You know that the computer's operation is specified by its ISA, and each 
instruction in the ISA assumes that the source operands for an instruction 
are in the appropriate data type.  The computer has no way of knowing what 
the programmer did, so if the programmer is provided operands in a different 
data type, the computer will assume that the programmer provided the 
correct data type.  Our example adding ascii 2 to ascii 3 is a good 
example of that.  The programmer provided an ascii 2, which is 00110010,
and an ascii 3 which is 00110011.  The computer assumed that since the 
programmer asked it to ADD, 00110010 and 00110011 must be  2's complement 
integers.  i.e. 00110010 is 50 and 00110011 is 51.  So the computer adds them
yielding 101, which is the ascii code 01100101 for lower case e.  That is, the
computer did what you told it to do, not what you wanted it to do.

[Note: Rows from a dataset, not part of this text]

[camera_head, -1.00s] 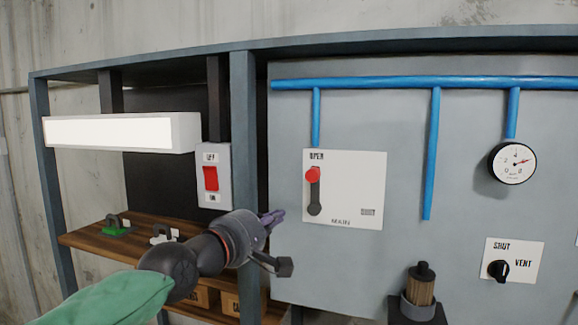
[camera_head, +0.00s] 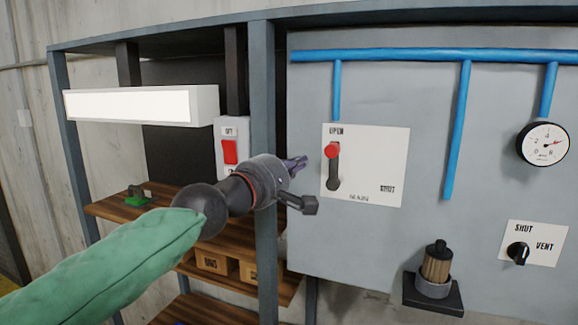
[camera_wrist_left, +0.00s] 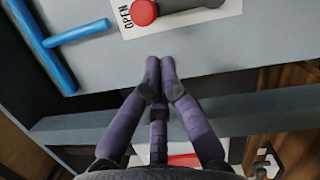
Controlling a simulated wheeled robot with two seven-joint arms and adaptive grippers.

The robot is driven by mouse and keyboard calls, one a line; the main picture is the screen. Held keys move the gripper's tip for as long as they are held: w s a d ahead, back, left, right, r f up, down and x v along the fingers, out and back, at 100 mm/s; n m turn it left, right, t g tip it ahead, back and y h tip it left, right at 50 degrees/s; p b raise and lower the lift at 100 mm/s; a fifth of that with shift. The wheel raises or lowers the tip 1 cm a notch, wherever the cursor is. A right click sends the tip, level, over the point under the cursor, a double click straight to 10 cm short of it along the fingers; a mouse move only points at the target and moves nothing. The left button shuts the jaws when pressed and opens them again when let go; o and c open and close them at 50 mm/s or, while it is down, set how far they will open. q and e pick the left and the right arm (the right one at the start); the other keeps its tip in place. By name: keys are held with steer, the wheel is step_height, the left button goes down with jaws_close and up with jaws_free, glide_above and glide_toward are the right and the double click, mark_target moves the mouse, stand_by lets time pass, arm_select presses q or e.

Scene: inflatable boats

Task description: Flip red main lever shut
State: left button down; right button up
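The main lever has a red knob (camera_head: 332,150) on a dark arm (camera_head: 333,172). It points up toward the OPEN label on a white plate (camera_head: 382,160), with SHUT at the plate's right side and MAIN below. In the left wrist view the red knob (camera_wrist_left: 144,11) shows at the top, with part of the dark arm (camera_wrist_left: 190,3) beside it. My left gripper (camera_head: 303,161) is left of the plate, close to knob height and apart from the lever. Its fingers are together and empty in the left wrist view (camera_wrist_left: 161,68). My right gripper is in neither view.
A grey frame post (camera_head: 263,100) stands behind my left gripper. A red rocker switch (camera_head: 230,151) is left of the post. A SHUT/VENT knob (camera_head: 517,253), a gauge (camera_head: 543,144) and blue pipes (camera_head: 430,56) are on the panel. A wooden shelf (camera_head: 105,208) is at the left.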

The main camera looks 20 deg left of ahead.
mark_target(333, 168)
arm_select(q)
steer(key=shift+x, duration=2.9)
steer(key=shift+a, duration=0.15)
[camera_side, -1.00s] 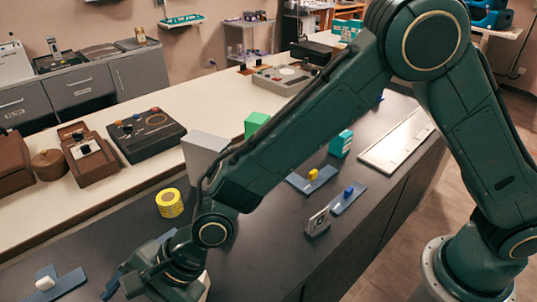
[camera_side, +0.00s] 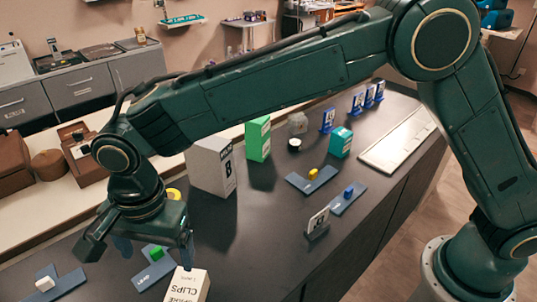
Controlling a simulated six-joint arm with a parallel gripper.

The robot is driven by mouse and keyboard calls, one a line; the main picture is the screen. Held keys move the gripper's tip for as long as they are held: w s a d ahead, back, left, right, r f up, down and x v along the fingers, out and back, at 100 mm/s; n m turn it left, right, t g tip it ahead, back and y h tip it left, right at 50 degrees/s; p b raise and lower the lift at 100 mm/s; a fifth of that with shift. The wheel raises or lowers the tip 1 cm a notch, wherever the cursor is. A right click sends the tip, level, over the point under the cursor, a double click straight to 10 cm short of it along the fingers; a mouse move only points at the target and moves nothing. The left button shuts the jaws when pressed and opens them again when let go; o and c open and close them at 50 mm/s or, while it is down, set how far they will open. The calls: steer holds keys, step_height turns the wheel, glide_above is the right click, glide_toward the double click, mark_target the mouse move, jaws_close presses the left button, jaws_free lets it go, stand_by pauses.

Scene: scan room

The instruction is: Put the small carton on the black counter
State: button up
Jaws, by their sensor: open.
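A small white carton marked CLIPS (camera_side: 186,286) stands on the black counter (camera_side: 265,235) at the bottom of the picture, partly cut off by the lower edge. My gripper (camera_side: 140,250) is open and empty, pointing down to the left of and above the carton. One finger overlaps the carton's top edge in the picture; I cannot tell whether they touch.
Blue pieces with a green block (camera_side: 157,253) and a white block (camera_side: 45,283) lie nearby. A larger white box marked B (camera_side: 210,165), a green carton (camera_side: 258,138) and a teal carton (camera_side: 341,142) stand farther back. A small sign (camera_side: 316,220) stands right.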

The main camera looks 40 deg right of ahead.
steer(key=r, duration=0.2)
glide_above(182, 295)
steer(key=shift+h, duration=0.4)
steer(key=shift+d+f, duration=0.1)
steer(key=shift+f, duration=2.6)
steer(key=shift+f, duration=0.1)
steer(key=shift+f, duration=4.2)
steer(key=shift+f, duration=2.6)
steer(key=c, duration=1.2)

This illustrates one final notion before I ship this to you.  We have discussed
above that a value can be expressed according to many different data types.
It is also the case that a single sequence of 0s and 1s can represent many
different things depending on what data type is being represented.  We have all
had many experiences of that in our lives already.  When you are driving and 
see a red light, the red light means stop.  At a hockey game, the red light
that goes on above the net means someone just scored a goal,   When you are
walking in the red light district of Frankfurt, Germany and see a red light in
the window, it means something else!  The same red light, but three very
different meanings.  The same thing is true of bit patterns in the computer.
The same bit pattern in the computer can be interpreted many different ways,
depending on how the computer is being asked to use it.

Sorry for being so long-winded, I hope it makes things clearer.  If there are
any questions, please let me or my TAs know.

Good luck with EE306.  ...and stay safe.